══ Records supplied

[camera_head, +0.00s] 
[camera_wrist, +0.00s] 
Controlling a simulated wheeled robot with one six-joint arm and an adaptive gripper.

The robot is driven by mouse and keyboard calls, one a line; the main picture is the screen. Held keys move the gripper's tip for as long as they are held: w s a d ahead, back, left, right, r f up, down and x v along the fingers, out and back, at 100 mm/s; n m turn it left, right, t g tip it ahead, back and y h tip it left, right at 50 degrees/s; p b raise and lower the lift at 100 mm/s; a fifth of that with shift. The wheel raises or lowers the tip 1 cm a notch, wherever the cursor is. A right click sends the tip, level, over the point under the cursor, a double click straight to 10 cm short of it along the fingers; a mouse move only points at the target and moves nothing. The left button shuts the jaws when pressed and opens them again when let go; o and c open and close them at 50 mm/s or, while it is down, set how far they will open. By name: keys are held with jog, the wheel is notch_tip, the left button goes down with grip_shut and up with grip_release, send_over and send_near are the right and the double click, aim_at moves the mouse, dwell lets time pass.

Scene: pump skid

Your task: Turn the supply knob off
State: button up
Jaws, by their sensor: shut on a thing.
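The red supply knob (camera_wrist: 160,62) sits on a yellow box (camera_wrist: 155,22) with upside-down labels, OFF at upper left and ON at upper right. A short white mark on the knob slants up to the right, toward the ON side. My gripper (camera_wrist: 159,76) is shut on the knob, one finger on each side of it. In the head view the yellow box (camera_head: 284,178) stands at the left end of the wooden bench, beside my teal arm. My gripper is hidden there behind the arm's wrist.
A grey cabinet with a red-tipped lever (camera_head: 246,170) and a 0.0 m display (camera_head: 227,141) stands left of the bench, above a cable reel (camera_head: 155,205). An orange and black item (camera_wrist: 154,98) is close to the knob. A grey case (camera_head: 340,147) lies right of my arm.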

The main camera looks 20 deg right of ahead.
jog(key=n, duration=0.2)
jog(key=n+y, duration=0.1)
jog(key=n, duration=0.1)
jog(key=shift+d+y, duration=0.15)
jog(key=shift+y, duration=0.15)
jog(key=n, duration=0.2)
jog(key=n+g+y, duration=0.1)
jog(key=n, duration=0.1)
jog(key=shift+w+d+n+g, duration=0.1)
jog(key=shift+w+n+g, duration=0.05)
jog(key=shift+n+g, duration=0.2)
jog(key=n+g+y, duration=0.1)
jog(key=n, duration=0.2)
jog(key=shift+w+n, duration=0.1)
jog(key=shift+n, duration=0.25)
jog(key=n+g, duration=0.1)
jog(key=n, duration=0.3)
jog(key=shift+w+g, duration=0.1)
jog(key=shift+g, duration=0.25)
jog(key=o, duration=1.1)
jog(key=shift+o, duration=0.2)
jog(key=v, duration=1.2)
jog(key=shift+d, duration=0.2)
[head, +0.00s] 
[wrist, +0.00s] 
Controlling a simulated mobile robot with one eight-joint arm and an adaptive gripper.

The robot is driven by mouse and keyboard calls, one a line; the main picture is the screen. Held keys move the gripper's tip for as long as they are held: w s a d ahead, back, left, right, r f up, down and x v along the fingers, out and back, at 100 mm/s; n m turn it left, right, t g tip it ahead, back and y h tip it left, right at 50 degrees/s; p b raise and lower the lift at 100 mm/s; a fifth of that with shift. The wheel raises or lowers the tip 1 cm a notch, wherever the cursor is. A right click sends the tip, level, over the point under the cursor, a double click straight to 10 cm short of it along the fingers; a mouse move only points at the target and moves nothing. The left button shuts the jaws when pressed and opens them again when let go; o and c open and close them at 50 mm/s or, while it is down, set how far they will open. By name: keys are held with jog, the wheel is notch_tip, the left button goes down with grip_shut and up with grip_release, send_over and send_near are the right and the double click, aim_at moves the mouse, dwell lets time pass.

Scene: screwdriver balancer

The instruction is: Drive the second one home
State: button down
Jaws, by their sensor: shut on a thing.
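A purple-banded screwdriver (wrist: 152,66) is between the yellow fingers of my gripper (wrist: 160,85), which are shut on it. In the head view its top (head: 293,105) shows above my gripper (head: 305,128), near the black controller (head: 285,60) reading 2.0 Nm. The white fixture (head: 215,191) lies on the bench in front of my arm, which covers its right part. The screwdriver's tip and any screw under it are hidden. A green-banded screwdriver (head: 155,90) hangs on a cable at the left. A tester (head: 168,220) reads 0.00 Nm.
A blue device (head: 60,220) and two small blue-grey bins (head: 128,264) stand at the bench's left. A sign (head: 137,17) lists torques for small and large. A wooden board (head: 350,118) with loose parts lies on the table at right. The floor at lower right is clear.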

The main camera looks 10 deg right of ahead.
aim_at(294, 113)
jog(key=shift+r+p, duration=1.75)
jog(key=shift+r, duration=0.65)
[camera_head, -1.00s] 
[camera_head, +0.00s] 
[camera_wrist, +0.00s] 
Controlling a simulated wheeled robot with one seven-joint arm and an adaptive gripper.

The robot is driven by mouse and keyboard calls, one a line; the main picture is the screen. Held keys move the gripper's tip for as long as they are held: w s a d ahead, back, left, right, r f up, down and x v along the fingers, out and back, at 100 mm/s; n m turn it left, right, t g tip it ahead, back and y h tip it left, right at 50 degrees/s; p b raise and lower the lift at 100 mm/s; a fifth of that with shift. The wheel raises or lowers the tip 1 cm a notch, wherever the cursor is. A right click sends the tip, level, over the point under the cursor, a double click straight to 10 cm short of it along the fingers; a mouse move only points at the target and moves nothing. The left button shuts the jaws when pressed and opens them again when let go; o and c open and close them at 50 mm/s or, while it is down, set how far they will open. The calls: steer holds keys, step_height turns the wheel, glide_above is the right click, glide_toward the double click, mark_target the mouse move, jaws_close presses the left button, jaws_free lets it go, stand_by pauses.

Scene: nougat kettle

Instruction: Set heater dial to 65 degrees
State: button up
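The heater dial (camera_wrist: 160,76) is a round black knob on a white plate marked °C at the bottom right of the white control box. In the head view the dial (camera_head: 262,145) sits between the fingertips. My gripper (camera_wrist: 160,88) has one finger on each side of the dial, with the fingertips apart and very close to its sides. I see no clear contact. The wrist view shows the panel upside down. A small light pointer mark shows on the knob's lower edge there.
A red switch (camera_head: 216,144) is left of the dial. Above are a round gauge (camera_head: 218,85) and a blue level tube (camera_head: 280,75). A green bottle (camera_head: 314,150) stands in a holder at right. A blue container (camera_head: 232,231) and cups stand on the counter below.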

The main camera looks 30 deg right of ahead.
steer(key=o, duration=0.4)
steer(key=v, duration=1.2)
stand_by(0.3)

════

■ The request: In the listing above, find the line containing "The instruction is: Drive the second one home" and the line containing "Controlling a simulated wheeled robot with one seven-joint". Output them and every line between, exactly, and nothing else.

■ Complete answer:
The instruction is: Drive the second one home
State: button down
Jaws, by their sensor: shut on a thing.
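A purple-banded screwdriver (wrist: 152,66) is between the yellow fingers of my gripper (wrist: 160,85), which are shut on it. In the head view its top (head: 293,105) shows above my gripper (head: 305,128), near the black controller (head: 285,60) reading 2.0 Nm. The white fixture (head: 215,191) lies on the bench in front of my arm, which covers its right part. The screwdriver's tip and any screw under it are hidden. A green-banded screwdriver (head: 155,90) hangs on a cable at the left. A tester (head: 168,220) reads 0.00 Nm.
A blue device (head: 60,220) and two small blue-grey bins (head: 128,264) stand at the bench's left. A sign (head: 137,17) lists torques for small and large. A wooden board (head: 350,118) with loose parts lies on the table at right. The floor at lower right is clear.

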The main camera looks 10 deg right of ahead.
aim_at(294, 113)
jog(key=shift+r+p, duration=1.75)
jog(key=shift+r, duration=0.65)
[camera_head, -1.00s] 
[camera_head, +0.00s] 
[camera_wrist, +0.00s] 
Controlling a simulated wheeled robot with one seven-joint arm and an adaptive gripper.

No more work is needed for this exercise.